Alumna Victoria Dawes ’13 recently opened her own ceramics studio in Sheffield, England.
At Northland, Dawes studied studio art, and ceramics and screen printing made up the majority of her senior exhibit work. She moved to Sheffield in October 2014 to participate in Yorkshire Artspace’s Starter Studio Programme for Ceramics, a plan that supports early career artists.
Dawes works primarily with red earthenware, a clay rich in oxides and detritus that gives it a deep color and low-firing properties. “My favorite aspect of my process is that at all stages, the raw clay and the pieces made are manipulated entirely by hand and made for other hands to hold,” she says. “The clay moves between your fingers: materials are tested for thickness on the back of a hand; cups are brought up to lips.”

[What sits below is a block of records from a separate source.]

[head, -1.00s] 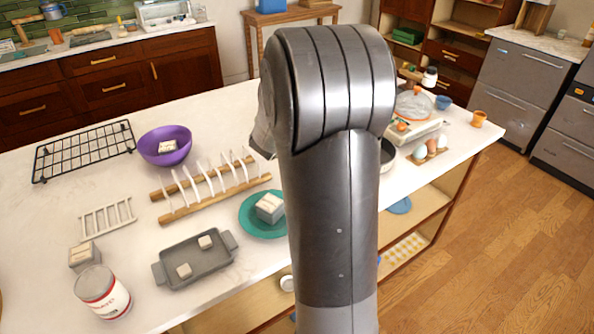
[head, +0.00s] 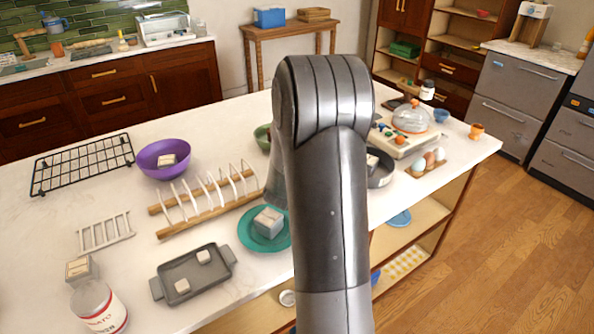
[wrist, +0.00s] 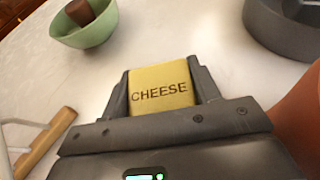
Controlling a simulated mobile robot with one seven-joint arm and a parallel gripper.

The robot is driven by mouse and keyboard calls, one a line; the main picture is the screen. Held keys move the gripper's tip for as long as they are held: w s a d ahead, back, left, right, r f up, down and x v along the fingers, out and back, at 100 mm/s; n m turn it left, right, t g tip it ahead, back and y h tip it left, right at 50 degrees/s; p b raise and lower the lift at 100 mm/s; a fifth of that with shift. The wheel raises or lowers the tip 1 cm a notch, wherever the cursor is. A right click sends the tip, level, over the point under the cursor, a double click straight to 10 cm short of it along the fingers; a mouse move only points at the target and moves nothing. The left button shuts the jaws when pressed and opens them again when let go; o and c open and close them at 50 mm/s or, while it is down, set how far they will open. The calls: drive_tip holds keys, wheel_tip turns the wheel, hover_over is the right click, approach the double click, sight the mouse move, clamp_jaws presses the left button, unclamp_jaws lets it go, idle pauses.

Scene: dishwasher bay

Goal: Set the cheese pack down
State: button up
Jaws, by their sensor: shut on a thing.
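The cheese pack is a yellow block marked "CHEESE" (wrist: 160,86) in the wrist view. My gripper (wrist: 162,90) is shut on it, one finger on each side. The white counter shows around the pack; I cannot tell whether the pack touches it. In the head view my arm hides the gripper and the pack.
In the wrist view a green bowl (wrist: 88,30) holding a brown thing lies at upper left, a dark pan (wrist: 283,30) at upper right, a wooden rack bar (wrist: 45,143) at left. The head view shows a teal plate (head: 249,238), grey tray (head: 208,284) and purple bowl (head: 150,166).

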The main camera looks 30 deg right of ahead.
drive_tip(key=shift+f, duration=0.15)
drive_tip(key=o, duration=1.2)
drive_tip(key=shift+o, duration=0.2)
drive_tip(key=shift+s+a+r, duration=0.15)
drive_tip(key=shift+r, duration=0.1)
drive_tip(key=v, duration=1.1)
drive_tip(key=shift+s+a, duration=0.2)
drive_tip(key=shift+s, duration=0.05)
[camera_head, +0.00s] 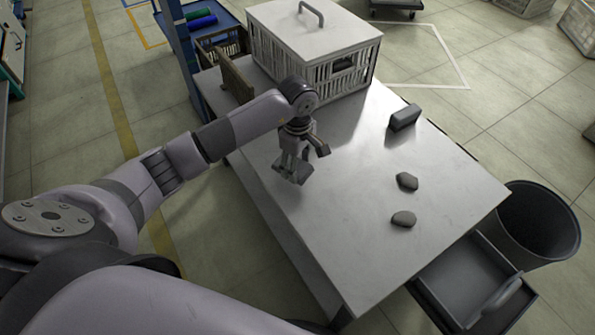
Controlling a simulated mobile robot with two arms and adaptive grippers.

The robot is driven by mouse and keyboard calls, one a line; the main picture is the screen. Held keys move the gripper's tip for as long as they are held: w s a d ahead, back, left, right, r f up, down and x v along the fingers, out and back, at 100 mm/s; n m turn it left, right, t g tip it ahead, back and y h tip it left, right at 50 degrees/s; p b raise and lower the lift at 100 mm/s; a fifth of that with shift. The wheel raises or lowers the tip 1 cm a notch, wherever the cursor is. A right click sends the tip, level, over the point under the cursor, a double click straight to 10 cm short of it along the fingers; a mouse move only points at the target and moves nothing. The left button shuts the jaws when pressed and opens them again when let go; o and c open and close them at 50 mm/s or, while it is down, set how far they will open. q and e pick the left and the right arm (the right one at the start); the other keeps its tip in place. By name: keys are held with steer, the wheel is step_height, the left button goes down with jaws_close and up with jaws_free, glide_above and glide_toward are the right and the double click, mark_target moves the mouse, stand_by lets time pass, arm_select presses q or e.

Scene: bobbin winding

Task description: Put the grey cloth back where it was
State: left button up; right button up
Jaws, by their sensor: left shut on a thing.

Touch is especially important in Dawes’s work. “Working with clay, touching and manipulating the material allows me to access an inner calm—a place where worries and anxieties don’t matter. I am trying to learn to bring some of that calm into the other aspects of running a business.”
Most recently Dawes has completed a collection titled “For Dennis,” commissioned by MADE North for the Northern Industrial Project. Responding to a call to create “Something from the north of England, for the north of England,” she made a bread and butter collection in memory of Dennis Black, a former Sheffield Steel worker whose house she cleaned in the last year of his life.